Friday 14 October 2011

Ponderings of a graduate...

There is a quote from The Great Gatsby that has been rolling around my thoughts a fair bit recently. Which in turn reminds me of my second year of university when we studied the novel in, appropriately enough, an American Literature class. In the tutorial group, we each had to give a presentation on one of the novels on the reading list. Two things happened immediately in my head at the same time. One: blind panic. I hate presentations! I hate talking in front of people! I can't do this!! Negative negative negativity. Two: I shotgun Great Gatsby. It is mine. And I got it.

I don't think I had even read it at that point, but it had, of course, been recommended to me by various people.

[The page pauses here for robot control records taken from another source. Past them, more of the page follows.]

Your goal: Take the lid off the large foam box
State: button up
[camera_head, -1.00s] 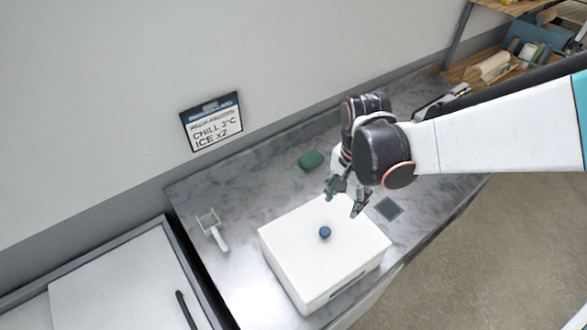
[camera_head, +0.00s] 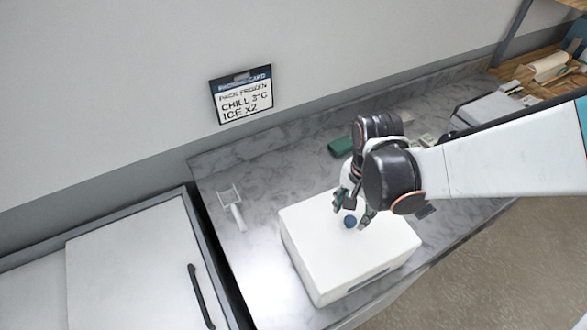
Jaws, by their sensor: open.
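The large white foam box (camera_head: 335,285) stands on the grey marbled counter near its front edge. Its flat white lid (camera_head: 318,233) is on top, with a small round blue knob (camera_head: 350,222) at the middle. My gripper (camera_head: 352,212) is open and points down over the lid. Its two fingers appear on either side of the knob in the picture. I cannot tell how high the fingertips are above the lid or whether they touch it.
A white scoop (camera_head: 233,207) lies left of the box. A green block (camera_head: 340,146) lies behind it. A dark flat square is partly hidden behind my arm. A white chest with a black handle (camera_head: 201,296) stands at left. A sign (camera_head: 241,95) hangs on the wall.

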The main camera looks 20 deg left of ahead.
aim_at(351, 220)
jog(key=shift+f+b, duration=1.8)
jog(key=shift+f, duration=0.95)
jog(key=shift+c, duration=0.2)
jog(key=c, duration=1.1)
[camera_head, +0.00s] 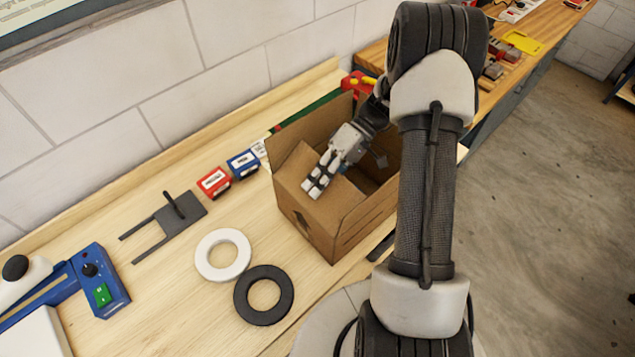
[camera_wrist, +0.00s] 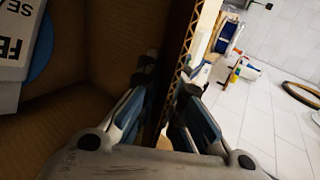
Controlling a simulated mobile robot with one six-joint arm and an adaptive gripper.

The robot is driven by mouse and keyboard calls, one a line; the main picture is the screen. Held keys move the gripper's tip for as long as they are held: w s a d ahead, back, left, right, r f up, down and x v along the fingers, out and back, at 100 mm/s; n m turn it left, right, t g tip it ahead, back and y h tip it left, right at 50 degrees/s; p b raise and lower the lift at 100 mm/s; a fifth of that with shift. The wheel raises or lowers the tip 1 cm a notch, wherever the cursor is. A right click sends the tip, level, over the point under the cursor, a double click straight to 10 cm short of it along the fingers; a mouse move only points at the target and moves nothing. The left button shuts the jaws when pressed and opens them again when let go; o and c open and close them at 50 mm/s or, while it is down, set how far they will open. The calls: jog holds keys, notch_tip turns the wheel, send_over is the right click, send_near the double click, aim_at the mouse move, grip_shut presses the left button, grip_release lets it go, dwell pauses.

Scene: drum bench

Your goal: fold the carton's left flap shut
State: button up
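The brown carton (camera_head: 318,222) stands open on the bench, its mouth facing up. In the head view a tan flap (camera_head: 296,180) slopes at its left side, partly hidden by my gripper (camera_head: 314,186). My gripper reaches down over this side of the carton. In the wrist view my gripper (camera_wrist: 167,85) has its two fingertips close together, with a cardboard panel's corrugated edge (camera_wrist: 187,45) running between or just beyond them. A narrow gap shows between the tips; I cannot tell whether they press on the cardboard.
Left of the carton lie a white ring (camera_head: 208,268), a black ring (camera_head: 244,310), a red box (camera_head: 214,182), a blue box (camera_head: 243,163) and a grey forked plate (camera_head: 180,217). A wall runs behind the bench. A labelled item (camera_wrist: 15,45) shows in the wrist view.

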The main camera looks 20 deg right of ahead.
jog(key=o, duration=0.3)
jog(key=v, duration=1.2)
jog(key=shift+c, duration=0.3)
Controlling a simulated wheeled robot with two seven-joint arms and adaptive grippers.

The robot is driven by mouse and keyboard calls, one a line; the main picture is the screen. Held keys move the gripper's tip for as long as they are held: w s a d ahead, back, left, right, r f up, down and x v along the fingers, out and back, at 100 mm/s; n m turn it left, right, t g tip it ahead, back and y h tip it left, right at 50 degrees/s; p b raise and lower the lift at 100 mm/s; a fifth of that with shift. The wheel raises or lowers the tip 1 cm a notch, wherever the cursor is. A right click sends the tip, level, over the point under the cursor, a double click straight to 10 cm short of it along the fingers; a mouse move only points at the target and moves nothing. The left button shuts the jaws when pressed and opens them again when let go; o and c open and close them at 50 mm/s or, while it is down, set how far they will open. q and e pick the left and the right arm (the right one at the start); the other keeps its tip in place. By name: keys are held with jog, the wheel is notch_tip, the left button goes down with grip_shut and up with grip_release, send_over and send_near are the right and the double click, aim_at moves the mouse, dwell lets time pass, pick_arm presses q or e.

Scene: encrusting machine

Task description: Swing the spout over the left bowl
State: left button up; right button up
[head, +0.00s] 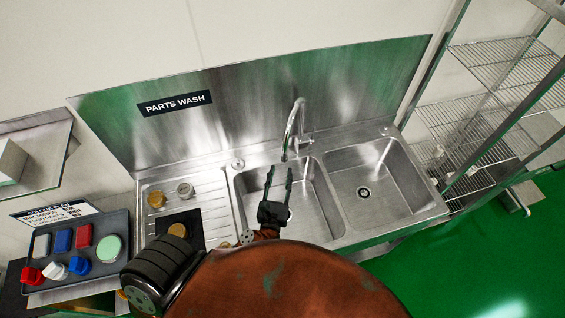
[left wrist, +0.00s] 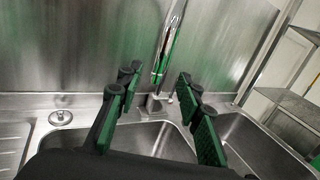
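The curved chrome spout (head: 297,118) rises from the back ledge of the steel sink unit, and its outlet end points down near the back edge of the left bowl (head: 245,200). The right bowl (head: 375,175) has a drain in its floor. My left gripper (head: 279,169) is open and empty over the left bowl, its fingers pointing toward the spout. In the left wrist view the spout (left wrist: 168,45) stands beyond and between the two fingers, with no visible contact. The gripper and my arm hide part of the left bowl. My right gripper is not in view.
A drainboard (head: 215,205) with several small parts lies left of the bowls. A dark tray (head: 112,225) of coloured items stands farther left. A wire rack (head: 470,130) stands at right. A steel backsplash (head: 240,105) rises behind the spout.

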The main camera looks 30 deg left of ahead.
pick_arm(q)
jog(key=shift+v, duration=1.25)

Lecturers in my American Studies degree had proclaimed it their favourite American novel of all time; it had been described to me as the quintessential American story. It was perfect.

And who cannot love the way that Fitzgerald writes. Such compelling characters, and some truly remarkable metaphors. His critique of American society at the time and the demise of the American dream is profound. I greatly enjoyed reading the novel, learning more about it, and viewing the 1974 film. I await with trepidation the efforts of Baz Luhrmann; a modern version of the film is underway in Australia and due to be released around this time next year.

It saddens me that I seem unable to remember a whole lot about my degree these days. I should surely be an expert on American history and literature, having studied them both in great detail for four years. I mostly blame the education system; that we learn and learn and learn in order to pass our exams, and then we do not retain the knowledge. You are taught far more about the style and technique required to write passable essays rather than the knowledge and information that should be going into them. I became well equipped to pad out my essays with the necessary turns-of-phrases. Just like my big brother, who would always go for 'on the other hand' rather than 'however', because four words instead of one got you far closer to the word count.

I partly blame myself; for allowing myself to slip into bad habits in order to pass exams, rather than fighting the system and actually ensuring that I learn. I should be proud of my degree result I am but I can't stop myself from occasionally thinking I could've done better.

However, or should I say on the other hand, I took things from my four years at university that are invaluable. I suppose it is a cliche, but I learnt important life lessons. I will always be glad and grateful that I did my degree; no, I may not be the expert in all things American that perhaps I could've been, but I would never change the experiences I had. Travelling to North Carolina for a study abroad year will always be one of my biggest achievements, and a clear winner (so far) of the acclaimed title of best. year. ever. Crediting myself with bringing "ya'll" and "awesome" to Scotland is something I am very proud of. Treasuring the relationships and friendships with some of the people I met there cannot be underestimated. Friendships that have in turn taken me to some wonderful places in the world, and I am blessed to have made these transatlantic connections.

There are many things that stick with me today - seven years after I hesitantly stepped foot into the Real World - from my time at university. And one of those, perhaps a silly example, pops into my mind occasionally, especially very recently.

During a walk on Gullane beach, a favourite of mine and Daves, we met with some terrifyingly Scottish weather. The wind and rain were behind us as we strolled; the wind louder every time my head turned slightly, the rain unfelt but heard, hitting the back of our jackets. We kept going, aware that the moment we turned for home we would be walking straight into this weather. Eventually, inevitably, that moment came. Still with our backs to Scotland's finest, we zipped every zip and fastened every button we could. Scarves were tightened, hats were pulled down firmly. A quick hug, then hands thrust into pockets as we turned.

The force of the wind in my face instantly brought to mind this quote from The Great Gatsby, and consequently all the thoughts in this post. I know it is a favoured quote of many.

And, by the way, my presentation went wonderfully.


"So we beat on, boats against the current, borne back ceaselessly into the past."